The story broke after a Beijing-based website investigated complaints and then posted the news under the headline: “The mystery of [US]$2 billion of loans backed by fake gold”.
Kingold is denying it lodged fake bars with Chinese lenders such as China Minsheng Trust, Hengfeng Bank, Dongguan Trust and Bank of Zhangjiakou. The trust companies involved are largely what are known as “shadow banks”.
The alleged scam came to light earlier this year when Kingold defaulted on loans to Dongguan Trust. The gold bars pledged as collateral turned out to be gilded copper alloy. Minsheng Trust’s “gold” bars have also turned out to be copper alloy under the gilded surface.
Veteran gold watchers will remember the case of gold-plated tungsten bars which began to turn up in New York a few years ago. 82 tonnes of gold is a substantial total and highlights the lack of governance in China’s financial system.
The very idea of a jewellery maker staking the material it requires to generate income as collateral on debt is questionable to begin with.
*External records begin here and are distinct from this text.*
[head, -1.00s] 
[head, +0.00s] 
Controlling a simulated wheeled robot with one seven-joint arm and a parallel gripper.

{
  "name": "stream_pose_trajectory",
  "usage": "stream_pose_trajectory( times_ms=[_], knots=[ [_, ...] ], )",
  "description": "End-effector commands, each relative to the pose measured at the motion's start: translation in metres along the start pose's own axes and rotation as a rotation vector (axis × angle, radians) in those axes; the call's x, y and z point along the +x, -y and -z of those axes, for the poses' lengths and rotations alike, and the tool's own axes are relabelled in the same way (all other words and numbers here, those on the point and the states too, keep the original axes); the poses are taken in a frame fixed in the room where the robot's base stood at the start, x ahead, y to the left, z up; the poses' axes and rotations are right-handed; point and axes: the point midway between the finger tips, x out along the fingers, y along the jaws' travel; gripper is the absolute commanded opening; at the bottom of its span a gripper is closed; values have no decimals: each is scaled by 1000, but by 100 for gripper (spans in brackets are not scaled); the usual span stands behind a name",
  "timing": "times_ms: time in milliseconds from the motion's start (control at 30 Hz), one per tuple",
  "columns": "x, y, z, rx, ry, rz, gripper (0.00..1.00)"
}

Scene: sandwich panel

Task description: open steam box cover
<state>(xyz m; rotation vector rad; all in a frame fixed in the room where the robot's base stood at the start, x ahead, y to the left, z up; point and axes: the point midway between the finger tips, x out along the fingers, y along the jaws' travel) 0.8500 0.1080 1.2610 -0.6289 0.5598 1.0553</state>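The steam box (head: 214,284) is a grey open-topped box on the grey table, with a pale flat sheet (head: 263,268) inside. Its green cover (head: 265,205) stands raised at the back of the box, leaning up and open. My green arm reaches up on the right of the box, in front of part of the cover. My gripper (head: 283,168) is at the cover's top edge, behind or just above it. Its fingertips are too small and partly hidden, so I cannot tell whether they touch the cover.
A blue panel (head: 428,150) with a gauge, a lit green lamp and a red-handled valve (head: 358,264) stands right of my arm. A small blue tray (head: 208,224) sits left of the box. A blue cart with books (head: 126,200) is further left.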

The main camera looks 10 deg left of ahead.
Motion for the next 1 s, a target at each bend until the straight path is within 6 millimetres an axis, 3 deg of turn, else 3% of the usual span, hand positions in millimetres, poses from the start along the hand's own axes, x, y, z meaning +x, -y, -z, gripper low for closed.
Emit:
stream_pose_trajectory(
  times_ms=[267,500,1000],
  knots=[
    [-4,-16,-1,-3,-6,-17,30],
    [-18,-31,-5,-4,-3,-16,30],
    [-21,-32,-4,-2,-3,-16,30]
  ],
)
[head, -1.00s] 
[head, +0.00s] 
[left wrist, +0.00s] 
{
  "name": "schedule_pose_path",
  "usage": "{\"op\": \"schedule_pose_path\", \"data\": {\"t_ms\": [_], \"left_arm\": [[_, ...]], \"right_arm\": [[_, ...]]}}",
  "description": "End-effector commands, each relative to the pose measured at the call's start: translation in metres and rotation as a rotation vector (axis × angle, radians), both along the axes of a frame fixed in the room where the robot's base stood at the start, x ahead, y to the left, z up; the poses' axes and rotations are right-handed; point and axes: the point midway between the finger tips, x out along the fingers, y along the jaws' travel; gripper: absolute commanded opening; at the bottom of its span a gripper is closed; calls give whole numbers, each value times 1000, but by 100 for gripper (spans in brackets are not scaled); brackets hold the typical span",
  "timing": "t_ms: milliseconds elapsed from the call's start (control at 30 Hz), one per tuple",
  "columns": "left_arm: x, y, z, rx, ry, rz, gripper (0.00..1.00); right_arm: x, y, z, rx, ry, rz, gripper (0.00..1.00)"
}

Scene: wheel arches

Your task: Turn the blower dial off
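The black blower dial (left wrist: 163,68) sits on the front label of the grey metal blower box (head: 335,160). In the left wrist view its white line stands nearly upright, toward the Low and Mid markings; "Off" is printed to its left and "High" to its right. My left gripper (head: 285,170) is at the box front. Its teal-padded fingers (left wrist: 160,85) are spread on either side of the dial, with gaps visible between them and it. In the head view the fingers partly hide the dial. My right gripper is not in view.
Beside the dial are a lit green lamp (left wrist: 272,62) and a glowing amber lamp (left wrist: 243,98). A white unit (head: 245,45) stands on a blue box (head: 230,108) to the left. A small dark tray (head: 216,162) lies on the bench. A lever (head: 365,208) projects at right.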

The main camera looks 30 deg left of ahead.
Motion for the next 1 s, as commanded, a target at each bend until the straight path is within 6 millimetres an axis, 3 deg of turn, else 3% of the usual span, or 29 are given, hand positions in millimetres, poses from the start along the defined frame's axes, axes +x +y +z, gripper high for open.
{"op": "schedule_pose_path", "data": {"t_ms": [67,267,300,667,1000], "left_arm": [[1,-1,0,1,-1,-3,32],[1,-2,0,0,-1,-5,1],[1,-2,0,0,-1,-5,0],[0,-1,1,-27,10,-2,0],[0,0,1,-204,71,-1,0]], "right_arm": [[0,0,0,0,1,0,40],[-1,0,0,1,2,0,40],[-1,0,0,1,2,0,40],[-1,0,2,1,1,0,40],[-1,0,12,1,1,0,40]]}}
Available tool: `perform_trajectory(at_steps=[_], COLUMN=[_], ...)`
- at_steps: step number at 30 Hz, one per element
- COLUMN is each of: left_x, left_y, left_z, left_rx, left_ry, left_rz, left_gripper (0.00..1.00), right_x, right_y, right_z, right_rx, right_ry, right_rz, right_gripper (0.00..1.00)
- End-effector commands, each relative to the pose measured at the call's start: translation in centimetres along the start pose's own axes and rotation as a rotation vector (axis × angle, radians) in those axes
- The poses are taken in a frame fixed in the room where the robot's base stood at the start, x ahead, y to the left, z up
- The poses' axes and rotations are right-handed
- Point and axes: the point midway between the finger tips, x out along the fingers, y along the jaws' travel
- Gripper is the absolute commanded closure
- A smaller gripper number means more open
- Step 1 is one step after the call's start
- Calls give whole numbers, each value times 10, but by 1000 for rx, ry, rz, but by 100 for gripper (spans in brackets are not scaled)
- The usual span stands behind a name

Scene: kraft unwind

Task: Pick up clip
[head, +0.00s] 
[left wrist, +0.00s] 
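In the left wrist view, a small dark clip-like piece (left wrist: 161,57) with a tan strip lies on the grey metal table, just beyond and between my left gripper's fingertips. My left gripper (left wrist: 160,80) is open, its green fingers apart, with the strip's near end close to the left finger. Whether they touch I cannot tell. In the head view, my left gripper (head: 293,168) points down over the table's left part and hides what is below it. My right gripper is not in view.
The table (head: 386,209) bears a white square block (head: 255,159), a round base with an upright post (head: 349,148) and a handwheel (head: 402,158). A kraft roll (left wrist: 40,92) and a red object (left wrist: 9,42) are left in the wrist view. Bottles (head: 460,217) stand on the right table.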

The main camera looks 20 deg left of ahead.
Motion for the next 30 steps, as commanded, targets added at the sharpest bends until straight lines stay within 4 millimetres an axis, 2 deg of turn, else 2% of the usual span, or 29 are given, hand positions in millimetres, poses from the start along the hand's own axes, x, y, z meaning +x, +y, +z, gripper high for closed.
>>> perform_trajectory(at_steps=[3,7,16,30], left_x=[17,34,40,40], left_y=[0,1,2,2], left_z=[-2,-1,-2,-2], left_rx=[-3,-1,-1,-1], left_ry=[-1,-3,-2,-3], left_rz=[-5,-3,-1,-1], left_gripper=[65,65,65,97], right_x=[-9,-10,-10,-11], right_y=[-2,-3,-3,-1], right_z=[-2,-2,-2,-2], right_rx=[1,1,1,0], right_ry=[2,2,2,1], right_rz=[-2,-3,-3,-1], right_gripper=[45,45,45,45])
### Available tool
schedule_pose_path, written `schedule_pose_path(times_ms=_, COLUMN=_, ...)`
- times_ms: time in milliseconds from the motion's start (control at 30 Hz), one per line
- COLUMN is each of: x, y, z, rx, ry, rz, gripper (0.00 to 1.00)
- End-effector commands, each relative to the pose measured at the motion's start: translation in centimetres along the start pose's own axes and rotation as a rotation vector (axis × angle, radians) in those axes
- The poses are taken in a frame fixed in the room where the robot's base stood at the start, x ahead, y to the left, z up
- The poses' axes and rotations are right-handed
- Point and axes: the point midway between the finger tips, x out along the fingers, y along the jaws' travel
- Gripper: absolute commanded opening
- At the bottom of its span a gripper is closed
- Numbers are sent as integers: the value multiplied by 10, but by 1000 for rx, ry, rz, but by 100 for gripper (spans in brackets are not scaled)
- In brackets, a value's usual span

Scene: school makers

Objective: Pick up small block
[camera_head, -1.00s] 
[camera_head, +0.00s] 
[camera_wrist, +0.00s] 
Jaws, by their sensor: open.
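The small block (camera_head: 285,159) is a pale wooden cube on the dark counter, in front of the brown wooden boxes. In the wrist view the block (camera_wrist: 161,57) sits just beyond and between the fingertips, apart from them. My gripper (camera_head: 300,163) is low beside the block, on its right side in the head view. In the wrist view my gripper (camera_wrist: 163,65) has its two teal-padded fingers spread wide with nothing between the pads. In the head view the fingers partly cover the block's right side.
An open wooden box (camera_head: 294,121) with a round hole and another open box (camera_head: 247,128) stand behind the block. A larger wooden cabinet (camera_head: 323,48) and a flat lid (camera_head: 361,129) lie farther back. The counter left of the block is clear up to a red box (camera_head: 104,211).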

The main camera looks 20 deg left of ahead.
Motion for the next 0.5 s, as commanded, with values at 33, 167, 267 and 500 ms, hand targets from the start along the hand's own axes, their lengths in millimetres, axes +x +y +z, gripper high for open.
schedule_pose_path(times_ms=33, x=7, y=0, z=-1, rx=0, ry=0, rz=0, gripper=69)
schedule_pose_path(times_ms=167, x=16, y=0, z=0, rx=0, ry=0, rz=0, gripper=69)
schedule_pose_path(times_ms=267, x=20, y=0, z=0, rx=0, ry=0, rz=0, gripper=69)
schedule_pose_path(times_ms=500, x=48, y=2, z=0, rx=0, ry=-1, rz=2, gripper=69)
The only way it was possible is because of the company’s ties to the military.
As prices rise it is inevitable, we are going to see more counterfeit operations unveiled. After all, high prices only encourage attempts to profit in any way possible. Meanwhile there is probably not as much physical gold available for purchase as one might think.
The clear message is gold remains in a medium bull market and is likely to make significant new highs in purchasing power parity terms well before this trend is completed.